## Start SOURCE MATERIAL

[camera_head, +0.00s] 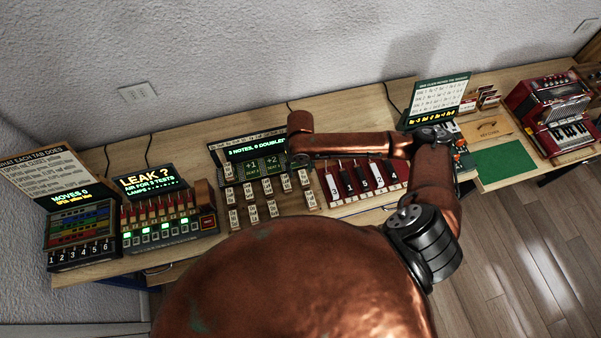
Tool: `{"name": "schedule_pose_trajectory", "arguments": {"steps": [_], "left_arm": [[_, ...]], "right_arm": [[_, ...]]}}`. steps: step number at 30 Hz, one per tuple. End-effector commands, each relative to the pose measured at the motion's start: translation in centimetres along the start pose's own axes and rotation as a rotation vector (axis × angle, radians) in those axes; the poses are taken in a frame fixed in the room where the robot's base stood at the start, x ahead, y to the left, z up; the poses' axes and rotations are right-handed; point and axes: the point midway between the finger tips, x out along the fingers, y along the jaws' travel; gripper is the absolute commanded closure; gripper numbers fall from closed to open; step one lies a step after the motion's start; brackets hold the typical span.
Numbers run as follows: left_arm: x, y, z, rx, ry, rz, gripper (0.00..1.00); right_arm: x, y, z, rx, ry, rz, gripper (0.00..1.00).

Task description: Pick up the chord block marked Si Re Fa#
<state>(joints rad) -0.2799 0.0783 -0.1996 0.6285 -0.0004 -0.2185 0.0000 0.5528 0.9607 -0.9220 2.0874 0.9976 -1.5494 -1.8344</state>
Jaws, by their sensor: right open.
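Several small cream blocks with dark marks stand in rows in front of a dark panel (243,150) reading "3 NOTES, 0 DOUBLED". Their marks are too small to read, so I cannot tell which block is Si Re Fa#. One block (252,213) stands in the front row and another (310,199) at the right end. My right arm bends back to the left, and my right gripper (298,162) hangs at its end, above the right side of the blocks. It is open and mostly hidden by the wrist. My left gripper is not in view.
A red keyed unit (337,191) with numbered keys stands right of the blocks, under my forearm. A "LEAK?" panel (147,182) stands to their left. A green mat (505,161) and a red accordion (555,112) are at the far right. Bare desk shows before the blocks.

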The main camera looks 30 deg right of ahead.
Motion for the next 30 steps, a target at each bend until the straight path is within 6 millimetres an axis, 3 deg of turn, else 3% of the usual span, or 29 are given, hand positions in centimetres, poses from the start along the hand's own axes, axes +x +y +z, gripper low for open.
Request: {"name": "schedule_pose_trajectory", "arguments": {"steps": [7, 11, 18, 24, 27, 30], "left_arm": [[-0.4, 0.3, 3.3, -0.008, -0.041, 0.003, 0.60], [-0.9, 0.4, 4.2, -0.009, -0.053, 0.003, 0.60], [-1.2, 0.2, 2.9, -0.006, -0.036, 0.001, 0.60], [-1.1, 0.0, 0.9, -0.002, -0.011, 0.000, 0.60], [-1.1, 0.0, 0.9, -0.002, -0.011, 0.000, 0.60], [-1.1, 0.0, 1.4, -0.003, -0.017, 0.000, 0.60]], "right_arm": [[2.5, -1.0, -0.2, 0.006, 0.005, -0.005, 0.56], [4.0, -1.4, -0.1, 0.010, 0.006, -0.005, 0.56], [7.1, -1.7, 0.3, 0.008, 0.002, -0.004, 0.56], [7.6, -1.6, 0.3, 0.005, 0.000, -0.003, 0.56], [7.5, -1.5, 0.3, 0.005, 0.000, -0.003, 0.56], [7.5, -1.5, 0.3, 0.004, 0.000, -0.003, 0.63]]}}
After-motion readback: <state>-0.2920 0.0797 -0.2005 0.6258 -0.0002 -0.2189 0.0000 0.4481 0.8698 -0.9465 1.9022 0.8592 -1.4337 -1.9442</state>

## End SOURCE MATERIAL

» **THE REQUEST**
Without the pictures, copy the material exactly as given.

» **FINAL RESULT**
[camera_head, +0.00s] 
Tool: `{"name": "schedule_pose_trajectory", "arguments": {"steps": [_], "left_arm": [[_, ...]], "right_arm": [[_, ...]]}}`. steps: step number at 30 Hz, one per tuple. End-effector commands, each relative to the pose measured at the motion's start: translation in centimetres along the start pose's own axes and rotation as a rotation vector (axis × angle, radians) in those axes; the poses are taken in a frame fixed in the room where the robot's base stood at the start, x ahead, y to the left, z up; the poses' axes and rotations are right-handed; point and axes: the point midway between the finger tips, x out along the fingers, y along the jaws' travel; gripper is the absolute commanded closure; gripper numbers fall from closed to open; step one lies a step after the motion's start; brackets hold the typical span.
Numbers run as follows: left_arm: x, y, z, rx, ry, rz, gripper (0.00..1.00); right_arm: x, y, z, rx, ry, rz, gripper (0.00..1.00).

Task description: Pick up the chord block marked Si Re Fa#
<state>(joints rad) -0.2799 0.0783 -0.1996 0.6285 -0.0004 -0.2185 0.0000 0.5528 0.9607 -0.9220 2.0874 0.9976 -1.5494 -1.8344</state>
Jaws, by their sensor: right open.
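Several small cream blocks with dark marks stand in rows in front of a dark panel (243,150) reading "3 NOTES, 0 DOUBLED". Their marks are too small to read, so I cannot tell which block is Si Re Fa#. One block (252,213) stands in the front row and another (310,199) at the right end. My right arm bends back to the left, and my right gripper (298,162) hangs at its end, above the right side of the blocks. It is open and mostly hidden by the wrist. My left gripper is not in view.
A red keyed unit (337,191) with numbered keys stands right of the blocks, under my forearm. A "LEAK?" panel (147,182) stands to their left. A green mat (505,161) and a red accordion (555,112) are at the far right. Bare desk shows before the blocks.

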The main camera looks 30 deg right of ahead.
Motion for the next 30 steps, a target at each bend until the straight path is within 6 millimetres an axis, 3 deg of turn, else 3% of the usual span, or 29 are given, hand positions in centimetres, poses from the start along the hand's own axes, axes +x +y +z, gripper low for open.
Request: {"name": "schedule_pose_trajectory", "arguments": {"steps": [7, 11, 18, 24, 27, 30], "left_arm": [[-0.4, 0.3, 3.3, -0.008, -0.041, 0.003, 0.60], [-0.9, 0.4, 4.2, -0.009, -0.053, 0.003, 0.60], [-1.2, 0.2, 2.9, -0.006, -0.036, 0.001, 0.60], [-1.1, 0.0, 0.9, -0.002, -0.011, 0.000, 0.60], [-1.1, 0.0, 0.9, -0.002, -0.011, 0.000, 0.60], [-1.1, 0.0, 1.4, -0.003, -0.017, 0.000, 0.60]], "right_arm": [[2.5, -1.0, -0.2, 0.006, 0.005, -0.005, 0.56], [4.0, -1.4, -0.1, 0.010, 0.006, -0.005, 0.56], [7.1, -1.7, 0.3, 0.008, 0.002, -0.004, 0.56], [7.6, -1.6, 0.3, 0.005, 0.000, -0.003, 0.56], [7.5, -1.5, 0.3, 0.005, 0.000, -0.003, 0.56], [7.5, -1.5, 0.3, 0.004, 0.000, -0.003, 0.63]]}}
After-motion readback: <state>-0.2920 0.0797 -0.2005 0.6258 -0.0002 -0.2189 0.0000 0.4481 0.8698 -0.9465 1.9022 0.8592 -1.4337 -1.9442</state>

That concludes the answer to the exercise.